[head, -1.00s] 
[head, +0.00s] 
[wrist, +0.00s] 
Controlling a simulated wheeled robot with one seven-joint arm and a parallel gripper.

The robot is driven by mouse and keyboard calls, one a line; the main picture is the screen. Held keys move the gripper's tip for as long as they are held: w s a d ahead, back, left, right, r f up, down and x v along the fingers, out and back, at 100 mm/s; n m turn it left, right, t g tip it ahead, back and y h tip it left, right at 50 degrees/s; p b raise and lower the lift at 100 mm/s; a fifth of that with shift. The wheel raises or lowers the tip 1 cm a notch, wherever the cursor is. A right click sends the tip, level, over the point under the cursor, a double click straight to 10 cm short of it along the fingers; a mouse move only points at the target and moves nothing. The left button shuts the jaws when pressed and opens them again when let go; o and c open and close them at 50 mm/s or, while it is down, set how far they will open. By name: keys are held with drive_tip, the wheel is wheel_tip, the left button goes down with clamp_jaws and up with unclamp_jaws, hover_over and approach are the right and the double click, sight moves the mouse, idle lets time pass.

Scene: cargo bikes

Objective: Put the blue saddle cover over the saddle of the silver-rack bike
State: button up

- [Prompt]:
Select every line where the word "button" occurs.

- [Task solution]:
The robot is driven by mouse and keyboard calls, one a line; the main picture is the screen. Held keys move the gripper's tip for as long as they are held: w s a d ahead, back, left, right, r f up, down and x v along the fingers, out and back, at 100 mm/s; n m turn it left, right, t g tip it ahead, back and y h tip it left, right at 50 degrees/s; p b raise and lower the lift at 100 mm/s; a fifth of that with shift. The wheel raises or lowers the tip 1 cm a notch, wherever the cursor is. A right click sends the tip, level, over the point under the cursor, a double click straight to 10 cm short of it along the fingers; a mouse move only points at the target and moves nothing. The left button shuts the jaws when pressed and opens them again when let go; o and c open and close them at 50 mm/s or, while it is down, set how far they will open. By name: keys are held with drive_tip, the wheel is wheel_tip, the left button goes down with clamp_jaws and up with unclamp_jaws, hover_over and approach are the right and the double click, sight moves the mouse, idle lets time pass.
State: button up

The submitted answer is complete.